Чикагская школа социологии является местом, откуда взяло свое начало качественное социальное исследование. Предложенная там теория и тот дух,который наполнял исследования социальной действительности, сложились явно под влиянием романтического мышления. Известнейшими социологами были тогда Альбион У. Смолл, основатель факультета социологии и первого социологического журнала «American Journal of Sociology» (1895) («Американский журнал социологии»), Роберт Эзра Парк и Уильям Исаак Томас. На соседнем факультете Джордж Герберт Мид заведовал кафедрой философии и социальной психологии. К тесному кругу социологов несколько лет примыкал Флориан Знанецкий из Польши, которого Уильям Томас пригласил в 1914 г. для участия в большом исследовании польских крестьян в Европе и Америке (Thomas & Znaniecki (1918-1920): The polish peasant in Europe and America). Выдающимся социологом второго поколения был тогда Герберт Блумер. Смолл, Томас, Мид и Парк долгое время учились в Берлине, где преподавал Дильтей. Мид хотел даже защитить диссертацию у Дильтея. На тезис Зиммеля о взаимодействии как строении общества прямо указывает, прежде всего, положение Мида о взаимном принятии ролей, согласно которому одновременно возникают идентичность и «обобщенный другой» („generalized other«). Символический интеракционизм в определении Блумера довольно точно соответствует взаимодействию, которое Зиммель описал на примере денег. У него это сформулировано следующим образом: «Чем больше людей вступает друг с другом в отношения, тем более абстрактным и общим должно быть средство обмена; и наоборот, если однажды такое средство обмена создано, то оно допускает соглашение на расстоянии, которое в ином случае было бы непреодолимым, соприкосновение разных личностей в одном и том же действии, взаимодействие и унификацию людей» (Simmel, 1900, S. 470). Следует лишь слово деньги заменить словом символ, и станет видно, как размышлял Блумер.

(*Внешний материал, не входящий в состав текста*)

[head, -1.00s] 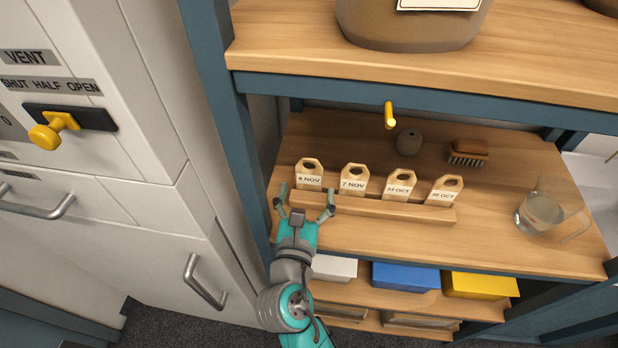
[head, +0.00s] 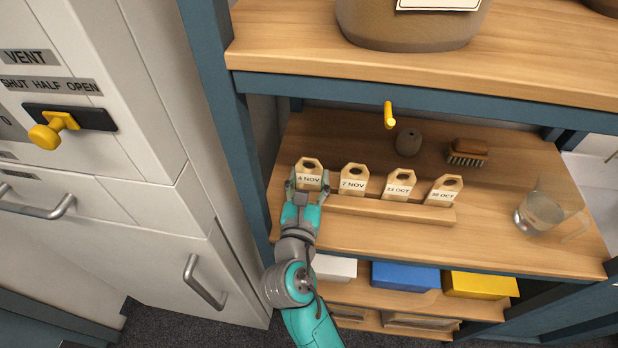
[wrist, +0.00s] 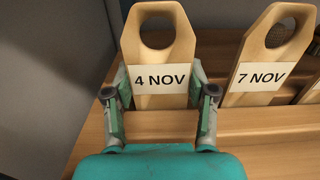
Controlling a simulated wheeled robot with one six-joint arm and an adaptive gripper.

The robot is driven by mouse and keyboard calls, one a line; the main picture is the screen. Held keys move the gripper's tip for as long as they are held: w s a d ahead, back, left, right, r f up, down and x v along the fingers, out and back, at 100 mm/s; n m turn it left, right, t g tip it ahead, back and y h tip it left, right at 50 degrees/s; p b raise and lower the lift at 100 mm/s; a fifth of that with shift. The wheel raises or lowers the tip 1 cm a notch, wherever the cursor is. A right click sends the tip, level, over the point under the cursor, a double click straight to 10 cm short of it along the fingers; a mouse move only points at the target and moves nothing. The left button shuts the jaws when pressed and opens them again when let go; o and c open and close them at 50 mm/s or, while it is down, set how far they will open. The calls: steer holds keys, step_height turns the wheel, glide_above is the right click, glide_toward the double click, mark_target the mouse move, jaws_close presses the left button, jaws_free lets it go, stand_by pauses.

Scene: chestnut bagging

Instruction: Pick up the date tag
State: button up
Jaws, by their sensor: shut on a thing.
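Several wooden date tags with top holes stand in a row in a wooden rack (head: 400,209) on the shelf. The leftmost tag, marked 4 NOV (head: 309,171), is between the fingers of my gripper (head: 308,186). In the wrist view the fingers (wrist: 160,95) press on the left and right edges of the 4 NOV tag (wrist: 160,50), and it stands upright in the rack. The 7 NOV tag (head: 353,177) is just to its right and also shows in the wrist view (wrist: 268,55). The 23 OCT tag (head: 398,185) and the 30 OCT tag (head: 443,191) stand farther right.
A grey panel (wrist: 45,70) is close on the left in the wrist view. Behind the rack are a yellow peg (head: 389,115), a round dark object (head: 408,142) and a brush (head: 467,152). A glass jug (head: 541,212) stands at the right. An upper shelf (head: 300,55) overhangs.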

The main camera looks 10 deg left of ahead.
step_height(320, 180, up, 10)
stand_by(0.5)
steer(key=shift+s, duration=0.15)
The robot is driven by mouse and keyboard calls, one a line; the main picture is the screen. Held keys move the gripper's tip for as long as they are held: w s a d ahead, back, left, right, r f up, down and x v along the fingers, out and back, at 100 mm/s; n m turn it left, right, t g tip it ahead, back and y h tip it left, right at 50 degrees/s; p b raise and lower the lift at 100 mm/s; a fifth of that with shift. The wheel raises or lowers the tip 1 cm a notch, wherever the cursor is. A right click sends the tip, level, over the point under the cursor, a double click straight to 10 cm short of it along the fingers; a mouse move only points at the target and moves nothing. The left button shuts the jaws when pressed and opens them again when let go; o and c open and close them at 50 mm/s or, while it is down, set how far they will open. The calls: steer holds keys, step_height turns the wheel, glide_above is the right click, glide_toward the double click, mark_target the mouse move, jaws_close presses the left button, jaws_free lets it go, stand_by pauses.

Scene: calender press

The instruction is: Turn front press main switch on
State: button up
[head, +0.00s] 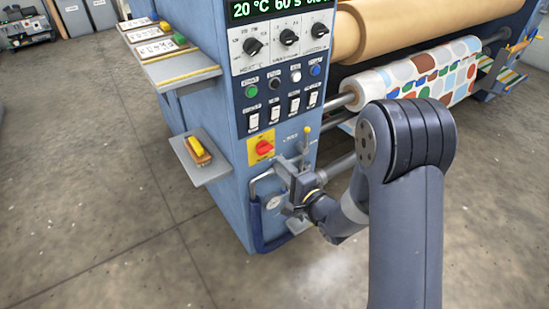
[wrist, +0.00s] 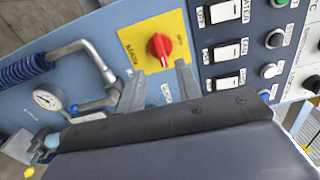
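The main switch is a red rotary knob (head: 264,147) on a yellow plate (head: 252,155), low on the blue front panel of the press. In the wrist view the red knob (wrist: 160,46) sits on its yellow plate (wrist: 180,24), just beyond my fingertips. My gripper (head: 287,178) is below and right of the switch in the head view. In the wrist view my gripper (wrist: 160,72) has its two fingers apart with nothing between them, roughly lined up with the knob. I see a gap and no contact.
A bent metal pipe (wrist: 88,57) and a pressure gauge (wrist: 46,99) are left of the switch in the wrist view. White rocker switches (wrist: 226,52) are on the right. A small shelf with a brush (head: 198,151) juts out left of the panel.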

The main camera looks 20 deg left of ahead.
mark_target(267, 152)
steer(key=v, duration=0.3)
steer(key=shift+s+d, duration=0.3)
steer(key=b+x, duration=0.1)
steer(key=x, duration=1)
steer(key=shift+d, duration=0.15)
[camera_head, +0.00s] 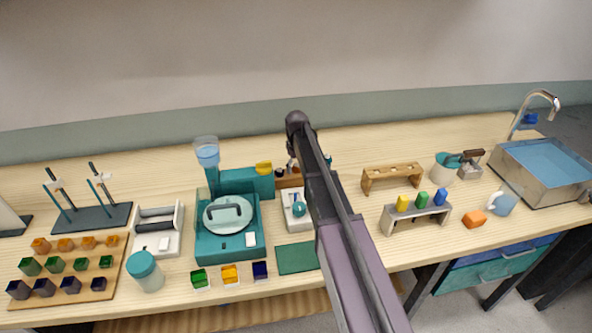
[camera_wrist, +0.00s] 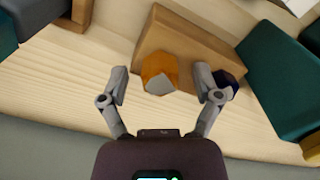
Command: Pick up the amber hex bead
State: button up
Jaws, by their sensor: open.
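The amber hex bead (camera_wrist: 158,70) shows in the wrist view on a brown wooden stand (camera_wrist: 205,50), one of its faces pale grey. My gripper (camera_wrist: 160,82) is open, with one finger on each side of the bead and visible gaps between. A dark blue bead (camera_wrist: 231,80) sits on the same stand, partly behind my right-hand finger. In the head view the wooden stand (camera_head: 289,182) is partly covered by my arm. The amber bead and my fingers cannot be made out clearly there.
A teal machine (camera_head: 235,252) stands left of the stand; its teal body (camera_wrist: 275,85) is close by in the wrist view. A white scale (camera_head: 296,222) is in front. A wooden rack (camera_head: 392,172) stands to the right. The wall is close behind.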

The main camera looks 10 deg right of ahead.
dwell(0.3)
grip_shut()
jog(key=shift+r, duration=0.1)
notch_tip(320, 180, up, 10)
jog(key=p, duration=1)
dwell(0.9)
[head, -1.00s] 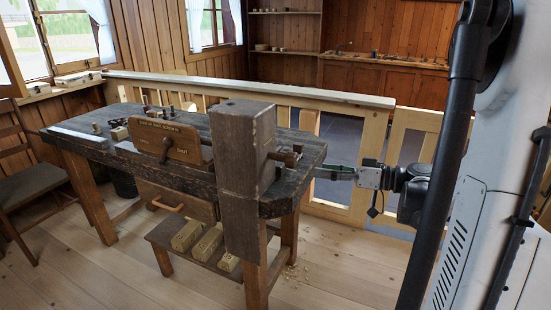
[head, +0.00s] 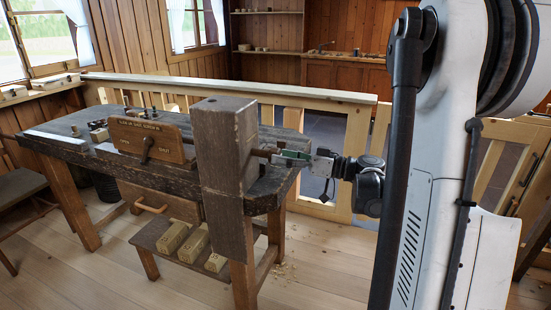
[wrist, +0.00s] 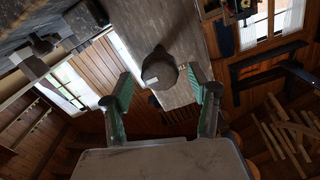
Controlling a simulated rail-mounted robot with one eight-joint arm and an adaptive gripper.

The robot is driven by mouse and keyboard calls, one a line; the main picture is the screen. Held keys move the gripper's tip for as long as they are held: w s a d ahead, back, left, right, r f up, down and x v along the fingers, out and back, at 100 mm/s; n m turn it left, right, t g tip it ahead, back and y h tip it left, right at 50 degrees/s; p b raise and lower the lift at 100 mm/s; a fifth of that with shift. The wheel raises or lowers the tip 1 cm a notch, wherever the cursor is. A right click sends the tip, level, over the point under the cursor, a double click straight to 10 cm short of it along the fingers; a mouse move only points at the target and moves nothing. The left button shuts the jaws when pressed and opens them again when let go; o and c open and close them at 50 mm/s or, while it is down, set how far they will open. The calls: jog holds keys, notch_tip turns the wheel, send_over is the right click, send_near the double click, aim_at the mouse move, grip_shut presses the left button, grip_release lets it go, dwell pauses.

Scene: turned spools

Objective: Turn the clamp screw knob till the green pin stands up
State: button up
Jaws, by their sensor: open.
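The clamp screw knob (wrist: 160,72) is a dark, rounded piece with a paler flat patch, in front of a wooden post (head: 225,165) in the wrist view. My gripper (wrist: 163,98) is open, with one green-padded finger on each side of the knob and gaps between. In the head view my gripper (head: 292,158) is at the right side of the post, near a short brown part (head: 263,152) jutting from it. A wooden board (head: 150,138) with lettering and a dark pointer stands on the bench. I cannot make out a green pin.
The dark workbench (head: 75,146) carries several small pieces at its left end. Wooden blocks (head: 185,240) lie on the low shelf under it. A pale wooden rail (head: 230,88) runs behind the bench. A chair is at the left edge.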

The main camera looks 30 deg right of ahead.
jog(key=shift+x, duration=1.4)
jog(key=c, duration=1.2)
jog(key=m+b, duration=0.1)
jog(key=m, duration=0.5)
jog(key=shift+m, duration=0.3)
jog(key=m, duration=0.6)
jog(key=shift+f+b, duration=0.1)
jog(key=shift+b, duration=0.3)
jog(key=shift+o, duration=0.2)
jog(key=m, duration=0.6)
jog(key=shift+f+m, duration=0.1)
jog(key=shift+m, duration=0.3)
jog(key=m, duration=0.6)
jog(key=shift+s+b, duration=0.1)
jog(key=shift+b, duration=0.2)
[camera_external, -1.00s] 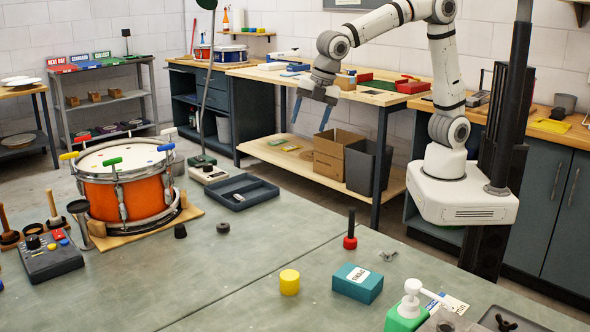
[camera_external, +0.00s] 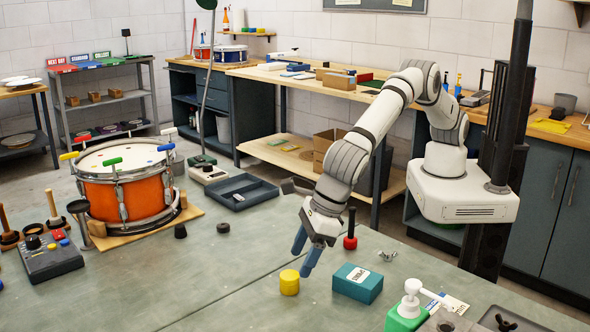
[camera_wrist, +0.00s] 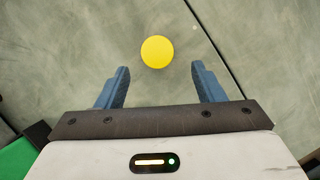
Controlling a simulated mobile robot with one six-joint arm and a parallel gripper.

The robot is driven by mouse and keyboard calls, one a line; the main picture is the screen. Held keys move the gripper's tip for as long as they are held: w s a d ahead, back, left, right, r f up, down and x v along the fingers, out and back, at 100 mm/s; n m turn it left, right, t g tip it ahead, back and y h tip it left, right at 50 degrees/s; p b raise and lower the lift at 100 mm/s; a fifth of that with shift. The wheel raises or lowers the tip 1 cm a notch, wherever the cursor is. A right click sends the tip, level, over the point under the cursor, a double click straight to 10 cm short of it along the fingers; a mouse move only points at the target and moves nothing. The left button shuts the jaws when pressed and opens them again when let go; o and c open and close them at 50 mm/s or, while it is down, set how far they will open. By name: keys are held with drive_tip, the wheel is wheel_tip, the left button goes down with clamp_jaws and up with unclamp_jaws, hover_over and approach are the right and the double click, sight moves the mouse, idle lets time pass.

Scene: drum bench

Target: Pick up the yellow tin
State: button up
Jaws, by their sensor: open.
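The yellow tin (camera_external: 289,282) is a short upright cylinder standing on the grey-green bench (camera_external: 225,280). In the wrist view the tin (camera_wrist: 157,52) shows its round top, just beyond the fingertips and roughly midway between them. My gripper (camera_external: 303,262) is open and empty, pointing down with its blue fingers above and to the right of the tin. In the wrist view my gripper (camera_wrist: 160,72) has its fingers spread wider than the tin. I see no contact between fingers and tin.
A teal box (camera_external: 357,283) stands right of the tin, and a red-based black-handled tool (camera_external: 350,241) stands behind it. A green-based white device (camera_external: 408,308) is at front right. An orange drum (camera_external: 124,196) is at left. The bench left of the tin is clear.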

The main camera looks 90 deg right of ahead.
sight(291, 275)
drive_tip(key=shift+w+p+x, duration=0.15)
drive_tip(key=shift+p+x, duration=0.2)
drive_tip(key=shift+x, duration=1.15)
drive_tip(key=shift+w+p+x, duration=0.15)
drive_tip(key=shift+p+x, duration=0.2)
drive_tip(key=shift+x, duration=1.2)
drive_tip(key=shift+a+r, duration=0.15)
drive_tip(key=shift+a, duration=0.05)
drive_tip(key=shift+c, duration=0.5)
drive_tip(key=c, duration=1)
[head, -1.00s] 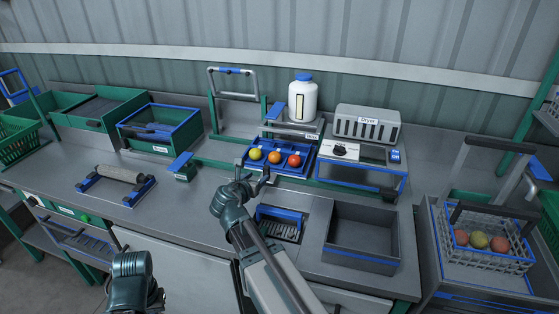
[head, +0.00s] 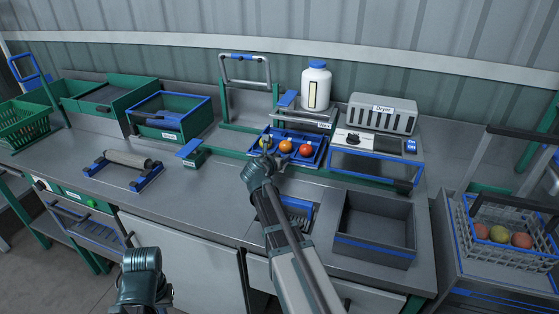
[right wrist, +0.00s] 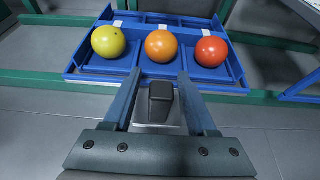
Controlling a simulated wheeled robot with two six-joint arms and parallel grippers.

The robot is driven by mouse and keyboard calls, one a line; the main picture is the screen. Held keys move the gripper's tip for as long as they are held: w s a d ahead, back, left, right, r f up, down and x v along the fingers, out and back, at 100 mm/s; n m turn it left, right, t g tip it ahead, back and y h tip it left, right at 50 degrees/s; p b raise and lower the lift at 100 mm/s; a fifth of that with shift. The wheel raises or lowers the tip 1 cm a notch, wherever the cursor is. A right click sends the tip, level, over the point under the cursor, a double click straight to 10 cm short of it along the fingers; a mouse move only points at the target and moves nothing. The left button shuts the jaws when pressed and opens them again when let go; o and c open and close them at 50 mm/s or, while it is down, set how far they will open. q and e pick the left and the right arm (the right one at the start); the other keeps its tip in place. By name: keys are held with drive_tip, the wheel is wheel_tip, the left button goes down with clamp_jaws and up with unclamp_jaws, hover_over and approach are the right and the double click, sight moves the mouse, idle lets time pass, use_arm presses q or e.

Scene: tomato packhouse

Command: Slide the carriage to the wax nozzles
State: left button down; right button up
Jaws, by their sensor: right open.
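The carriage (head: 318,158) is a blue tray on the green rail, holding a yellow, an orange and a red tomato in a row. It also shows in the right wrist view (right wrist: 233,72). The wax nozzle bar (head: 304,118) is under a white bottle, just behind the carriage. My right gripper (head: 274,157) is at the carriage's front edge. In the right wrist view its open fingers (right wrist: 160,82) stand on either side of a dark knob (right wrist: 160,94), with gaps showing. A part of my left arm shows at lower left; its jaws are not visible.
A dryer (head: 383,113) stands right of the nozzles, over a blue-edged frame. A blue-topped green block (head: 191,152) is left along the rail. A grey bin (head: 373,250) and a brush tray (head: 299,212) lie in front. A roller stand (head: 125,168) is at left.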

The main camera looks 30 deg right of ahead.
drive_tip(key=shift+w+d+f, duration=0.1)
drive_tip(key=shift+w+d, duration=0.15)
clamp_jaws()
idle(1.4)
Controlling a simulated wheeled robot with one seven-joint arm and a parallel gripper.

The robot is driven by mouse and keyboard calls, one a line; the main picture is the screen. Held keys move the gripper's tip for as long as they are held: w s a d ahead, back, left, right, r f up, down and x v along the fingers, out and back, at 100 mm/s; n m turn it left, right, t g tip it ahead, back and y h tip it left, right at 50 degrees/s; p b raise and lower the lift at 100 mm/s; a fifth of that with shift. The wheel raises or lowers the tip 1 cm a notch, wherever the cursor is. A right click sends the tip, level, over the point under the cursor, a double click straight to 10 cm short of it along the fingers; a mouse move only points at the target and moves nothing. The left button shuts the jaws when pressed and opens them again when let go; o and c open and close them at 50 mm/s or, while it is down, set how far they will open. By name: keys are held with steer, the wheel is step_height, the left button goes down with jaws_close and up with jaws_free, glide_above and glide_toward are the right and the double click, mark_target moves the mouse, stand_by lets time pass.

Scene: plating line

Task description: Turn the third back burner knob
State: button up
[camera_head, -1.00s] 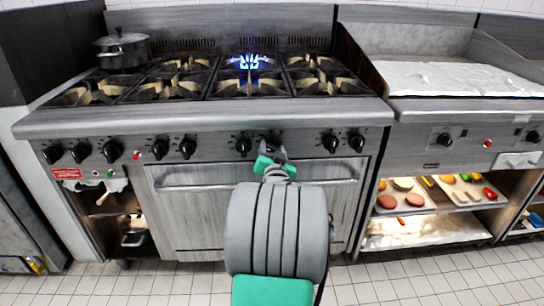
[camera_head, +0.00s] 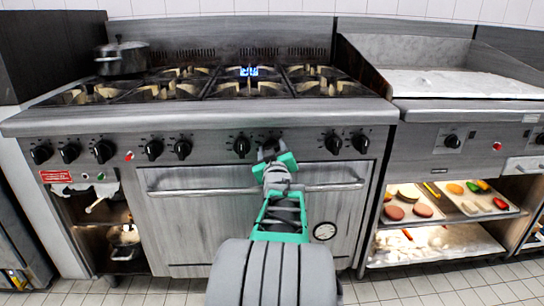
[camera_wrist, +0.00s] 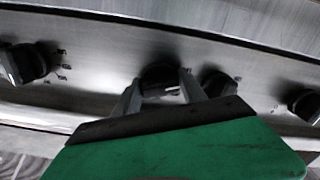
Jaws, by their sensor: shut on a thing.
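The stove's front panel carries a row of black knobs. A pair stands at the middle. The left knob of this pair (camera_head: 241,146) is bare. The right knob is mostly hidden behind my gripper (camera_head: 270,148) in the head view. In the wrist view my gripper (camera_wrist: 160,90) has its two fingers on either side of a black knob (camera_wrist: 160,76), shut on it. The neighbouring knob (camera_wrist: 217,83) is close beside the fingers and free. A blue flame (camera_head: 248,71) burns at the back burner in the third column from the left.
A lidded dark pot (camera_head: 122,58) stands at the back left of the stove. The oven handle (camera_head: 330,185) runs below the knobs, close under my wrist. A griddle (camera_head: 465,84) is at the right, above shelves with food trays (camera_head: 445,212).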

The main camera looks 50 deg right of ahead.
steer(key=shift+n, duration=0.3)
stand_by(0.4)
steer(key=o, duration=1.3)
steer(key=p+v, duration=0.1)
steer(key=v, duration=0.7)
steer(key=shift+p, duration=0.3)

Можно предположить, что на Мида оказал влияние и немецкий психолог Вильгельм Вундт, у которого Мид тоже учился некоторое время. В качестве профессора философии университета Лейпцига Вундт руководил первой психологической лабораторией. Он создал социальную психологию, которая через символический материал искусства, религии, права, мифа и т. д. воссоздавала психическое развитие индивида и культурное развитие групп.

Мид привнес в Чикаго и другую «романтическую» мысль - мысль об идентичности как процессе. Согласно этой мысли, идентичность является постоянным процессом, в котором индивид видит себя глазами другого, вновь и вновь образуя из своих реакций образ самого себя. Этот процесс оставляет следы не только в этом индивиде, но и в других и, следовательно, в объектах опытного мира. Наиболее глубоко эту мысль развили социологи Ансельм Штраусс (Strauss, 1959) и Ирвин Гоффман (Goffman, 1959). Они выразительно описали изменчивость идентичности и ее представление в зависимости от обстоятельств и публики. Штраусс, а затем также Бергер и Лукманн показали, помимо этого, что идентичность на протяжении человеческой жизни подвергается изменениям. Само прошлое не устойчиво, а ретроспективно интерпретируется в зависимости от обстоятельств, пока оно не будет соответствовать сегодняшнему Я. Вероятно, один из самых неожиданных результатов биографического исследования состоял в том, что рассказчики обращаются со своим прошлым как с текстом, который они каждый раз переписывают заново.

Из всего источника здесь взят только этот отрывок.